Normally the thought of being in the cold, pelting Vancouver rain, before most people are eating their Cheerios, wouldn’t really appeal to me, but I had a session with my physio, Randy Celebrini. To get a better idea of how my broken body and subsequent physio trips have helped me evolve as a person over the last decade I have gone to see him, check out this article I wrote in the Province Newspaper last year that pretty much sums up how much he has helped me on and off the field: Click Here . His mentorship and what he has taught me on the physio field, and what it’s done for me in real life, is what I aspire to be to the kids that I am fortunate enough to work with.

So this morning, we were out at the field at the crack of dawn, my 5th session with him since I got home last week, as I try to get rid of some nasty scar tissue that has stuck around in my left foot since I had a traumatic foot injury last summer playing for the New England Mutiny.

In the meantime, I have been busy since I touched down, organizing the Western Canada Soccer Showcase, and all the events around it including a Charity Gala, the Canadian World University Games training camp and the Our Game Magazine Symposium. Needless to say its been busy and a constant challenge to choose to use my energy towards positive things, and focusing very intently on the process of making sure we execute 4 very successful events next weekend.

It’s funny because as I’ve gotten older, I’ve really realized, how much the lessons we learn in sport allow us to succeed in life; namely the biggest thing I wish I learned sooner is that the most important thing to focus on is the process and therefore controlling what you can, and not getting sidetracked by other things, other people or any kind of negativity. If you can do that, the outcome takes care of itself, usually in a far better way than obsessing over it will do.
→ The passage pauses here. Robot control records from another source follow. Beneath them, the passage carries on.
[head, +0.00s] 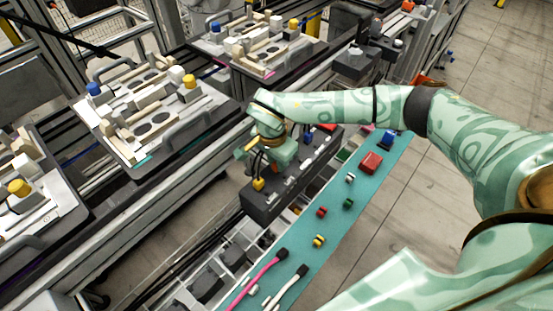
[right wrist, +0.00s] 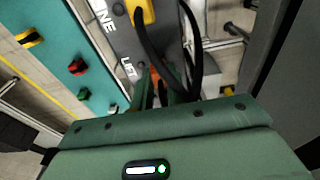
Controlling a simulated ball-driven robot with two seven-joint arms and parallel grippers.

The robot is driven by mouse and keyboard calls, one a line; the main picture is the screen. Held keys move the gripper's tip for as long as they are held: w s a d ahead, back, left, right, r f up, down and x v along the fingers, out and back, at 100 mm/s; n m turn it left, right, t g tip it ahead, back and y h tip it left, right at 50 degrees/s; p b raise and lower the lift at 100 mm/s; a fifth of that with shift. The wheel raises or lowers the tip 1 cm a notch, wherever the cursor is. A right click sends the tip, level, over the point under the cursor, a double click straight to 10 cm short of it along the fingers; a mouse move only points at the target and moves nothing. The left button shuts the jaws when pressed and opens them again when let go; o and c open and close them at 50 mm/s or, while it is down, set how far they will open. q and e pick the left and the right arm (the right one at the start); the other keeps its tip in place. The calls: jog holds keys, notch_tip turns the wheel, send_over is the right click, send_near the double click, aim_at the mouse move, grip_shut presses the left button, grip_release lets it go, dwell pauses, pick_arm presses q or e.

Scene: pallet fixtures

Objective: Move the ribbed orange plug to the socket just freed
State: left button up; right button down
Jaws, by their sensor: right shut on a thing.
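The dark socket panel (head: 262,203) lies between the conveyor and the teal strip, with a row of sockets along its top. My right gripper (head: 272,166) is over its near half, pointing down. In the right wrist view, the gripper (right wrist: 160,92) is shut on the orange plug (right wrist: 155,76), of which only a small part shows between the fingers. Its ribs cannot be made out, nor whether it is seated in a socket. A yellow plug (head: 258,184) with a black cable sits at the panel's near end; it also shows in the right wrist view (right wrist: 142,10). My left gripper is out of view.
Black cables loop close to my right fingers. Pallets with fixtures (head: 150,115) stand on the conveyor at left.

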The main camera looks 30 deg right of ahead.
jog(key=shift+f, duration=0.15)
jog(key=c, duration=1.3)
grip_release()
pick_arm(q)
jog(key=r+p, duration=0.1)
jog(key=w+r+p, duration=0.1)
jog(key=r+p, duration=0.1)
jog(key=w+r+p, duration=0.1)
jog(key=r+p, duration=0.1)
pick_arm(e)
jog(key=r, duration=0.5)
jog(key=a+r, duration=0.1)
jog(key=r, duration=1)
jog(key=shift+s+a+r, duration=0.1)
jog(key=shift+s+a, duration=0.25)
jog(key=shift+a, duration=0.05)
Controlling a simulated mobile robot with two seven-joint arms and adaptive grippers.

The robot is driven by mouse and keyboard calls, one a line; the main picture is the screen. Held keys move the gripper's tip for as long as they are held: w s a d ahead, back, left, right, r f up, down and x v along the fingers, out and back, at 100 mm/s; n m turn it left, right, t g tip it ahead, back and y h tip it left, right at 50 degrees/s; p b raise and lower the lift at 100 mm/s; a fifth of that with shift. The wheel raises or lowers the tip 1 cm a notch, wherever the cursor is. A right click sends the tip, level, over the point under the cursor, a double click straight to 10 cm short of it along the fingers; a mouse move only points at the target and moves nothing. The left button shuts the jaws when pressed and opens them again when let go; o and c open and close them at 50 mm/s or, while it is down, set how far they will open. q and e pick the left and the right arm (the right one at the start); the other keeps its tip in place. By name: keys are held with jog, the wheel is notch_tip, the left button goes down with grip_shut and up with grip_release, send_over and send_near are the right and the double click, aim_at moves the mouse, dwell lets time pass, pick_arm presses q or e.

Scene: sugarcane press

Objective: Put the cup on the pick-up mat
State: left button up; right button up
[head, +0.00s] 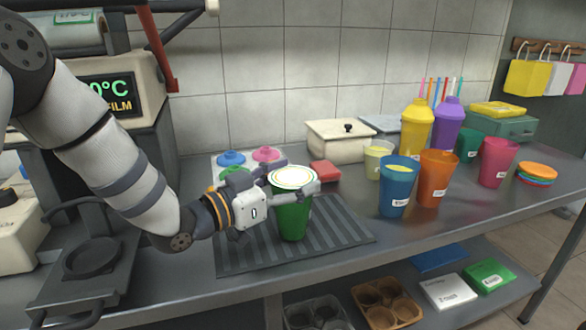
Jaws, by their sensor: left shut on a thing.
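A green cup (292,218) with a pale, yellow-ringed top (293,178) stands upright in my left gripper (294,187). The gripper comes from the left and is shut around the cup just below its rim. The cup is over the middle of a dark ribbed mat (345,236) on the steel counter. Its base looks at or very near the mat's surface; I cannot tell whether it touches. My right gripper is not in view.
A sealing machine (110,95) with a lit display stands at the left. Blue (397,190), orange (436,180) and pink (496,163) cups stand right of the mat. A cream box (338,146) and small red block (324,172) are behind it. The mat's right part is clear.

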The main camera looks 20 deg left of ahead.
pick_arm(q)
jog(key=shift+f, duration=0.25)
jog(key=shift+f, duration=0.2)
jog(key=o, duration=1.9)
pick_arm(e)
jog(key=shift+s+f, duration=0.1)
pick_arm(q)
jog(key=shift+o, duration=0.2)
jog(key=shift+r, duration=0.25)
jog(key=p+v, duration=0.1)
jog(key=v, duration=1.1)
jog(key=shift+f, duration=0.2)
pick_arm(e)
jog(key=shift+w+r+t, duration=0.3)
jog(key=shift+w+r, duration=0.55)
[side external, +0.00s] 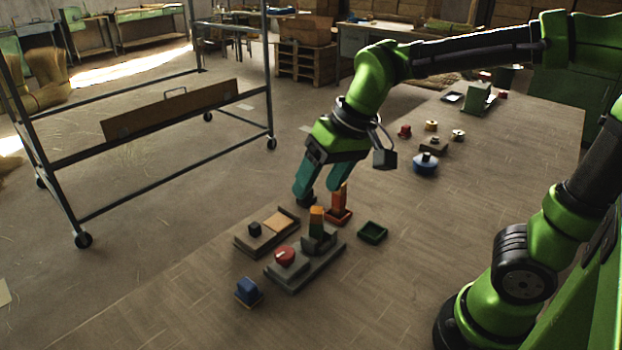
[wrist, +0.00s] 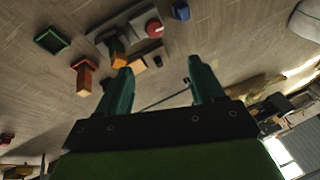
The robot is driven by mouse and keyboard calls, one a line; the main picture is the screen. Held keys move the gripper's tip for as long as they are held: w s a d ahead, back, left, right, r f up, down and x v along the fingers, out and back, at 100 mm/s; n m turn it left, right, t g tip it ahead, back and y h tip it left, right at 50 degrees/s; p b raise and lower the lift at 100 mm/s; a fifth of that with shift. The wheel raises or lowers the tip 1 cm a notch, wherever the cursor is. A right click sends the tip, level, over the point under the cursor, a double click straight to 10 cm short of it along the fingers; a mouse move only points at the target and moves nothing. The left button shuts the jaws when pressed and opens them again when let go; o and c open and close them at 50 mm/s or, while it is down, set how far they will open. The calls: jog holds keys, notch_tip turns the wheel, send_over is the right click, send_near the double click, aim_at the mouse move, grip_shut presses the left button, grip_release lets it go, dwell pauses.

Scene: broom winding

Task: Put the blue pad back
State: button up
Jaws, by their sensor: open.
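A blue block (side external: 248,289), which looks like the blue pad, sits on the table near its left front edge, on a thin base. It also shows at the top of the wrist view (wrist: 181,10). My gripper (side external: 320,192) is open and empty, with its teal fingers pointing down above the table behind the fixtures. It is well apart from the blue block. In the wrist view my gripper (wrist: 160,70) has a clear gap between its fingers. A grey fixture (side external: 305,268) with a red knob (side external: 285,255) and an orange-topped upright block (side external: 317,220) stands between them.
A low tray (side external: 246,246) with a black knob and a tan pad lies left of the fixture. An orange post (side external: 339,203) stands close to my fingers. A green tray (side external: 373,232) lies to the right. A round blue thing (side external: 425,165) sits farther back. The front table is clear.

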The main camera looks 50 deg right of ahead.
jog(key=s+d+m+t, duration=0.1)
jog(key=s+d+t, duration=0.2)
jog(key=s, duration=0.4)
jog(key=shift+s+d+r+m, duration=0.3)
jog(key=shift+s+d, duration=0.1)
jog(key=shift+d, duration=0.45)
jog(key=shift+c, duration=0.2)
Which brings me back to this morning and this beautiful criss-cross of life and soccer and physio with Randy. Randy is all about technique, and since technique is the first thing that slides with me once I start getting tired (hello, injuries!), immediately after he had me do some running and then put me on the line to knock a ball back and forth, my one touch passing with him started to slide. After a couple of bad passes he told me to “get in tabletop” Randy-lingo for the punishment of holding a plank. So as I planked in the rain, listening to myself breathing hard and staring at the little specs of black rubber that was lying in the turf I started to get annoyed with myself that I couldn’t hit a 10 yard pass with my legs tired. So sure enough I got up on his command and started knocking the ball back and forth again, and this time missed him by 10 yards wide. After chasing down the ball myself, and bringing it back, I was sent back into my “tabletop” punishment, and Randy started to lay into me for my bad technique, tendency to get frustrated and my lack of focus once I started to tire.
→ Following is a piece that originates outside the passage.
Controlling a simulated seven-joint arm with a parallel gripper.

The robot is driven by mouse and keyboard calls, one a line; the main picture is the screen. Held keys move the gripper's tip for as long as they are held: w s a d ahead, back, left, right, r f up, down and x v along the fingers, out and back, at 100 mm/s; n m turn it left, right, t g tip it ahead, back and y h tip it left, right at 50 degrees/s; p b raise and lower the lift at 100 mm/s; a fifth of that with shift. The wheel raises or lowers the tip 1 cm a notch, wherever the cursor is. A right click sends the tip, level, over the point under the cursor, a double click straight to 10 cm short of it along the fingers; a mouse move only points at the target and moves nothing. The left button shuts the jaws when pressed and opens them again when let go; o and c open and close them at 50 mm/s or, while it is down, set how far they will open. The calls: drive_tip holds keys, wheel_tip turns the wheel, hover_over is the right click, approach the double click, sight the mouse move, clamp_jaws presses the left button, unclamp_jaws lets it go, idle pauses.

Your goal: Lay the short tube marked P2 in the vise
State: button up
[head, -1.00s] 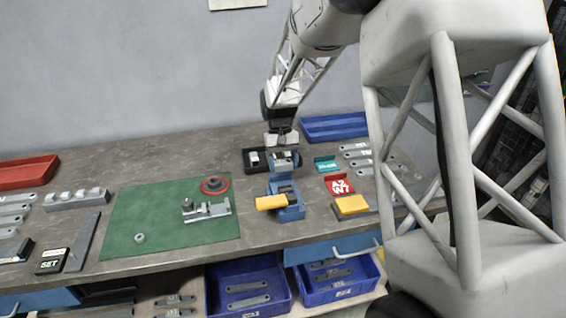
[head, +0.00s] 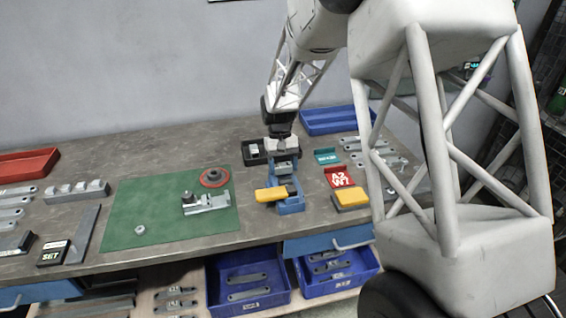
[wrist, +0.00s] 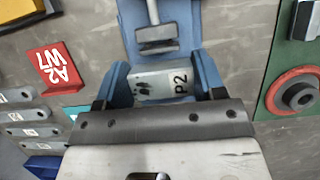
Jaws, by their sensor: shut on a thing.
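The short tube marked P2 (wrist: 162,82) is a grey piece with black lettering and dark spots. In the wrist view it lies crosswise at my gripper (wrist: 162,97), which is shut on it. The blue vise (head: 290,205) stands on the bench; its blue body and a grey screw with a clamp pad (wrist: 157,45) also show in the wrist view. My gripper (head: 282,148) is low over the far end of the vise. Whether the tube touches the vise bed is hidden.
A yellow-topped block (head: 350,199) and a red A2 W7 piece (head: 340,177) lie right of the vise. A black tray (head: 252,157) is close behind it. A green mat (head: 135,205) with a red ring (head: 214,177) and a metal fixture lies left.

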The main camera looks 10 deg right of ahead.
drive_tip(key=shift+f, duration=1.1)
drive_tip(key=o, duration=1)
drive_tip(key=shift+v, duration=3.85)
So as I felt the rain pelting me once again and checked out the little black rubber specs once more, I hopped up and this time, instead of focusing on the fact that I was tired, or getting frustrated at how un-perfect my passes were, or annoyed by the rain or the fact it was 8am and I was tired, I just focused on my footwork, the ball, and my core, and sure enough I got the result that I wanted, I got my feel on the ball and at the end of it was knocking perfect passes into Randy’s feet, to which I got his equivalent of a trophy at the end of it: a fist bump with a gruff, “good job Key”.

Later in the day today, as I was trying to get all the events together for the Showcase weekend I found myself getting tired, frustrated and focusing on things and people outside of my control and snapping at people who are the good ones in my life. And then getting frustrated some more.

And I drew to the lesson I learned this morning at physio with Randy, when I thought about the differences between focusing on a) the outcome instead of the process and b) getting frustrated by things outside of my control instead of focusing on what I could control. Just like this morning I got up, started over and focused on doing everything in the process to the best of my ability and trusted that the outcome would take care of itself.

Some bad habits are hard to break, and sometimes I feel like I need to hire a watchdog for my mind, but I am grateful for the lessons that I’ve learned in the quest to become a better athlete and how that has influenced my evolution as a human being.